Speaking to BBC Radio 4’s Today programme and asked if the targets set for leaks are tough enough, Mr Black said: ‘Yes, we set challenging but achievable targets for water companies, leakage being one of them.

‘So at the last price review we challenged the sector to reduce leakage by 16 per cent and the latest information we have shows that 13 out of 17 companies (are) on track to deliver that in the first two years.’

He added: ‘I can point elsewhere in the (targets) regime where fewer companies are succeeding, so for example on pollution incidence less companies are successful.

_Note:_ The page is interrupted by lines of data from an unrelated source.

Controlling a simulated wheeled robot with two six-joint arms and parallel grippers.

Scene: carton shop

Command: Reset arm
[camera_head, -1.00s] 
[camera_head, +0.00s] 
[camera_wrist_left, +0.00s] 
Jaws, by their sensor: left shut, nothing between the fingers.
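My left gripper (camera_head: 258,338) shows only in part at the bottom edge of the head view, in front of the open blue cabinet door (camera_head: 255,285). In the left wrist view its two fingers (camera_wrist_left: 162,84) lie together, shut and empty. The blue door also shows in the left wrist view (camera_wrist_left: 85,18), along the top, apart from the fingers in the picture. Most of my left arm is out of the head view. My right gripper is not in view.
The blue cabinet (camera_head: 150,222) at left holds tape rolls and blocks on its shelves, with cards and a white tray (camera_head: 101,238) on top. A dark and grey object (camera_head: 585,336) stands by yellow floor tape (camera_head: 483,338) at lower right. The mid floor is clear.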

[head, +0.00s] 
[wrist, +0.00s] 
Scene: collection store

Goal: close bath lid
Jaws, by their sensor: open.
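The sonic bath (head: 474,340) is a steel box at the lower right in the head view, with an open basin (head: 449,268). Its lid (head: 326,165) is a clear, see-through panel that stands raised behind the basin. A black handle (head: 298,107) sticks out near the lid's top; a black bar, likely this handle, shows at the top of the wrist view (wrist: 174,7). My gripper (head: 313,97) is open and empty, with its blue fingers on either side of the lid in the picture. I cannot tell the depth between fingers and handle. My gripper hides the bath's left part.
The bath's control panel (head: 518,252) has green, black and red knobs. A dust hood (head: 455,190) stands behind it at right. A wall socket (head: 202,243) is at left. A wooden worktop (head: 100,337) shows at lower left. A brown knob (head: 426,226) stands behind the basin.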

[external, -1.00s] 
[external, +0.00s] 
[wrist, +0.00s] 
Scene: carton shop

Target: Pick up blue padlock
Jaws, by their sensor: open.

‘So we have set challenging targets and in fact at the last price review four out of 17 companies appealed our determination. So they thought the determination was too tough, and one of their contentions was that the targets were too challenging.’

Mr Black also said that overall, the water supplier sector ‘has underperformed against the price review’.

He told the BBC: ‘Where companies are falling short on leakage they will incur penalties on that. It may be that they are outperforming the regime elsewhere. But overall the sector as a whole has underperformed against the price review thus far into the period.’

Mr Black added: ‘So far to date the sector hasn’t succeeded in earning the – if you like – these standard rates of return.’

He said: ‘We certainly agree that customers should get better service and expect better service and that’s why we have set performance targets that aim in every case to drive better performance from companies.

‘There are some companies like Thames Water which have been repeated poor performers and we have taken action against them and other companies.’

Asked if he thinks there is nothing wrong with the system, Mr Black said: ‘No, I think that companies like Thames and Southern really need to up their game. I think it’s very concerning that other companies that may be performing better in the sector it casts a long shadow when we see poor performance.’